Well, Mexico. After a month of wonderment and deliciousness and beauty and dust and hammocks and cacti and babies (SO MANY BABIES) and corn, corn, corn and beans and crumbling plaster facades and Coke, we are out to Guatemala.
We said goodbye to Mexico from San Cristobal de las Casas, Chiapas, where we spent two brief days. The town is at a fairly high altitude, and we shivered as we got off the bus from the beach.
Pedestrianized avenues still feel quite nice after almost getting run down, repeatedly, on Mexico City's streets. I'd like to kiss the person that invented timed crossings, because when they aren't there, scurrying across a 6-lane road is immesurably more difficult.
Traveling during Semana Santa, or Holy Week, in Latin America has been both a frustrating and breathtaking experience. Everything is more expensive and more difficult to come by (especially hotels and transport) but that's been more than balanced by the cultural experiences to be had, especially here in Antigua. In San Cristobal, the Sunday before Easter, we saw lots of people fashioning woven decorations out of palm fronds and leaves.
We went to the tiny but neat amber museum, and climbed a hill for a view and a corn ice cream (the guy selling the stuff said it was grape and strawberry flavor, but it was definitely corn).
There was strange, heavy, yellow exercise equipment on the top of the hill. I can't imagine why you'd climb like 700 stairs and then jump on a rickety elliptical machine - perhaps that's why most of the equipment was broken.
Chiapas is famous for its coffee, and we were more than happy to indulge. At Cafe Museo Cafe, not only did we get to try Chiapecan coffee (brewed with a giant chunk of cinnamon), we also learned about the history of coffee cultivation in the area and about local cooperatives that work with small-farm indigenous producers. The lesson: there's a lot of very, very hard work that goes into your cup of coffee, and in the past, people were treated extremely poorly so prices would remain low.
Of course I felt a little guilty about my cuppa.
And yes, we stopped by the markets. The amount of salted, dried fish on offer was staggering.
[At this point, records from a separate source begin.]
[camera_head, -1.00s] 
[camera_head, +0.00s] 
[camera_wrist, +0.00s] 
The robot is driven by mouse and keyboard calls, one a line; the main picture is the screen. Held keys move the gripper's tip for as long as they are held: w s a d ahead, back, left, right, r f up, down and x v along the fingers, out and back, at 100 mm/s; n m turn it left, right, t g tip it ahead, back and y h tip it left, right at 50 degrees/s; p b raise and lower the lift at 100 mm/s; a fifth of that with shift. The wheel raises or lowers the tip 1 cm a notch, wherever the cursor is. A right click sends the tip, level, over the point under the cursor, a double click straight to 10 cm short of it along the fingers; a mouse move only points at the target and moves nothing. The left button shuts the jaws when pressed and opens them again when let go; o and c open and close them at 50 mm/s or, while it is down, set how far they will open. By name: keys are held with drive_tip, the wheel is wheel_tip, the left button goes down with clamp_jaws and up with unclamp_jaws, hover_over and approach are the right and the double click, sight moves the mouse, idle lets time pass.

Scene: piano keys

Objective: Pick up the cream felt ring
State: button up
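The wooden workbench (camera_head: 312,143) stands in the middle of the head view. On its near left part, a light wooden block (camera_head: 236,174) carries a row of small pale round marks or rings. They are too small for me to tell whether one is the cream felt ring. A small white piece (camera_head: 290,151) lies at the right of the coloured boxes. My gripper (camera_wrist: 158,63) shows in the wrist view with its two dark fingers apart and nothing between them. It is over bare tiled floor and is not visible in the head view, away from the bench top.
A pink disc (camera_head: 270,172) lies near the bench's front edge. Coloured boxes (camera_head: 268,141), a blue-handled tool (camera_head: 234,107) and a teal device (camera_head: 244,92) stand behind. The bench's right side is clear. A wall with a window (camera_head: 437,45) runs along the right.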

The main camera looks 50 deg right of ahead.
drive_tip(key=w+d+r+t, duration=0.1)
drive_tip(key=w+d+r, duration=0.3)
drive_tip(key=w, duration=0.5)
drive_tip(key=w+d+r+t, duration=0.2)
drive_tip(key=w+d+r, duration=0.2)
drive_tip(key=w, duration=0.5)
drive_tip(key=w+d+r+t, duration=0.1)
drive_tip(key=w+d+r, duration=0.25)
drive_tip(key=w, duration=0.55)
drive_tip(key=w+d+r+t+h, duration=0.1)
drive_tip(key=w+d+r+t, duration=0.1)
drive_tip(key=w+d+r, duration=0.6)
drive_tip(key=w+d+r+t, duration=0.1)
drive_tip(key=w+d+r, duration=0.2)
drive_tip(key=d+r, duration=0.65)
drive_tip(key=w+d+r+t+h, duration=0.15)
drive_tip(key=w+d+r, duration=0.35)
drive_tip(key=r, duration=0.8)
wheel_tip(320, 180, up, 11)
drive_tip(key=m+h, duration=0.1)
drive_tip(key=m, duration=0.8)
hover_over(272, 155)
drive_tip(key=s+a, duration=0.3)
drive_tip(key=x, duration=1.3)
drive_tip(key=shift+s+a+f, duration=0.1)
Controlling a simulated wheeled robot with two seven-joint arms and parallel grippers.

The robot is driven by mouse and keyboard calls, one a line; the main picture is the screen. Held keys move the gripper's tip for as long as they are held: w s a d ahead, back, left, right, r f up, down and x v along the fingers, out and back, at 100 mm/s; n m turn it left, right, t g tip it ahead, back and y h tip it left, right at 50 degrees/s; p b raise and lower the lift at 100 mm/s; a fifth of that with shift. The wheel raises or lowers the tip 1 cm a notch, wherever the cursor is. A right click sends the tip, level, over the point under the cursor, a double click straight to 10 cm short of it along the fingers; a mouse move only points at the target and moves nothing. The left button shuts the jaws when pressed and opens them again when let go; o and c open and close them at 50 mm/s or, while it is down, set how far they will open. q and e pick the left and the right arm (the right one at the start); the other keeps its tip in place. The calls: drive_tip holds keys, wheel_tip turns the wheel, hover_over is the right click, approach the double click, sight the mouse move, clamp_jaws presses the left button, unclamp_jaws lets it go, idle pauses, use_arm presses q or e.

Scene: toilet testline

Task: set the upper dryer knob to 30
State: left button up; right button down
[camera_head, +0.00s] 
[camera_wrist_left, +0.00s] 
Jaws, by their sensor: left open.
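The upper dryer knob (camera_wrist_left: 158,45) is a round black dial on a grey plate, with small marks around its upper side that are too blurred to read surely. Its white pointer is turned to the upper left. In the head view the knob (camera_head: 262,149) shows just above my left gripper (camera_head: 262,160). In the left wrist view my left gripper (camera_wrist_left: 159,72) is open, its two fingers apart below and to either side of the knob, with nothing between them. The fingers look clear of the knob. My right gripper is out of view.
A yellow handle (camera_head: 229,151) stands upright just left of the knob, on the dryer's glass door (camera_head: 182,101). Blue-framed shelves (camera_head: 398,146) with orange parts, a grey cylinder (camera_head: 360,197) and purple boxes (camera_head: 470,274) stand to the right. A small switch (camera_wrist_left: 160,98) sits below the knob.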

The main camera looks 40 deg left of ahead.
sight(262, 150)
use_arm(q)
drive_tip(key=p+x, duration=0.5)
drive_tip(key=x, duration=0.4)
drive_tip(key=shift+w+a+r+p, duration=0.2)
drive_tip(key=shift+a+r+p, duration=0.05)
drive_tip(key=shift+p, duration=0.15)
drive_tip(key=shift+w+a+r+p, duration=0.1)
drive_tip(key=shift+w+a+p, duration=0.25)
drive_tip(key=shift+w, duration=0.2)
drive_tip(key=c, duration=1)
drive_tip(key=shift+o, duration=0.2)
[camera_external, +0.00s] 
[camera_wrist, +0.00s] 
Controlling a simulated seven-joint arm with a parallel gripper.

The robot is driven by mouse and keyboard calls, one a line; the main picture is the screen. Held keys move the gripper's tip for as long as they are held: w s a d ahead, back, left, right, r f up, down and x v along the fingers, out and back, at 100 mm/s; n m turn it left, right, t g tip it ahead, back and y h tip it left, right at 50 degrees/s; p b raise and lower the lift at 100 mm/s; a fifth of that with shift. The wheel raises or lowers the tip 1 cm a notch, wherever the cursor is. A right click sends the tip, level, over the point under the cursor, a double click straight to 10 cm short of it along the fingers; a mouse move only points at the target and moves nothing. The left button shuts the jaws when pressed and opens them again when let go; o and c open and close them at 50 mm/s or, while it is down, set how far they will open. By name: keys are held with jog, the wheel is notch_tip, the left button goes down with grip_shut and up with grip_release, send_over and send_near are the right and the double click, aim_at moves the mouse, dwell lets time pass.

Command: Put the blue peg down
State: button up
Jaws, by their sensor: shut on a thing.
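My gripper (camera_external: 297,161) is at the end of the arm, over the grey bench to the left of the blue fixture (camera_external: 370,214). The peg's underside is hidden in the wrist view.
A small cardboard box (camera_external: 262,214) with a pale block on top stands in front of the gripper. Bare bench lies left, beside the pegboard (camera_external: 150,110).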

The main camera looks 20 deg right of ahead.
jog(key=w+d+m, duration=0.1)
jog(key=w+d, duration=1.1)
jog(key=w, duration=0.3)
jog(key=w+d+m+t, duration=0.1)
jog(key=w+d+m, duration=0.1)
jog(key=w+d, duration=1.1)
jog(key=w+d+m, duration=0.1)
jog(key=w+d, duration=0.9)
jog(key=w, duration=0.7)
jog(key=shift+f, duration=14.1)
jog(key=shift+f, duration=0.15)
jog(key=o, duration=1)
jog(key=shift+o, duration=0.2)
I'm not sure if this is a Lent thing or what.
Lots of chicken, too. Here head-on, unrefrigerated style (just like the eggs - well, the unrefrigerated part, not the head-on part).
Of course, we ate - this at a comida corrida place already discovered by the NYT called El Mercadito. Comida corrida means that the food can also be had to go, which actually might be the more popular option; people show up with buckets and get them filled with albondigas or adobo or what have you. The meal of the day is a steal at 55 pesos, that is, if you get a main and a side... we also ordered a couple of fritters (plantain and chicken - called tortaditas, apparently) and an extra main.
I got all intrigued when one of the sides on offer was described as "sopa fria", or cold soup. Guess what that turned out to be?
MACARONI SALAD. Complete with chunks of pineapple and ham. I felt like I'd stumbled into my childhood cookouts. Went great with my meatballs in chipotle sauce with plantains, though!
So a big kiss goodbye to Chiapas and its tasty coffee.
Thanks for making booking onward travel to Guatemala such a breeze, even if it did involve three separate vans over the course of a 13-hour travel day. And it's totes not your fault that the Mexico/Guatemala border crossing is such a bizarre, not particularly regulated to-do (I still don't know how the driver knew to pull over at that nondescript building so we could turn in our tourist card and get our passport stamped out of Mexico, but I'm glad he did).
And I'll just have to blame the sidewalk builders of La Antigua for the theatrical, arms-windmilling-and-legs-kicking fall I took yesterday directly in front of our hostel.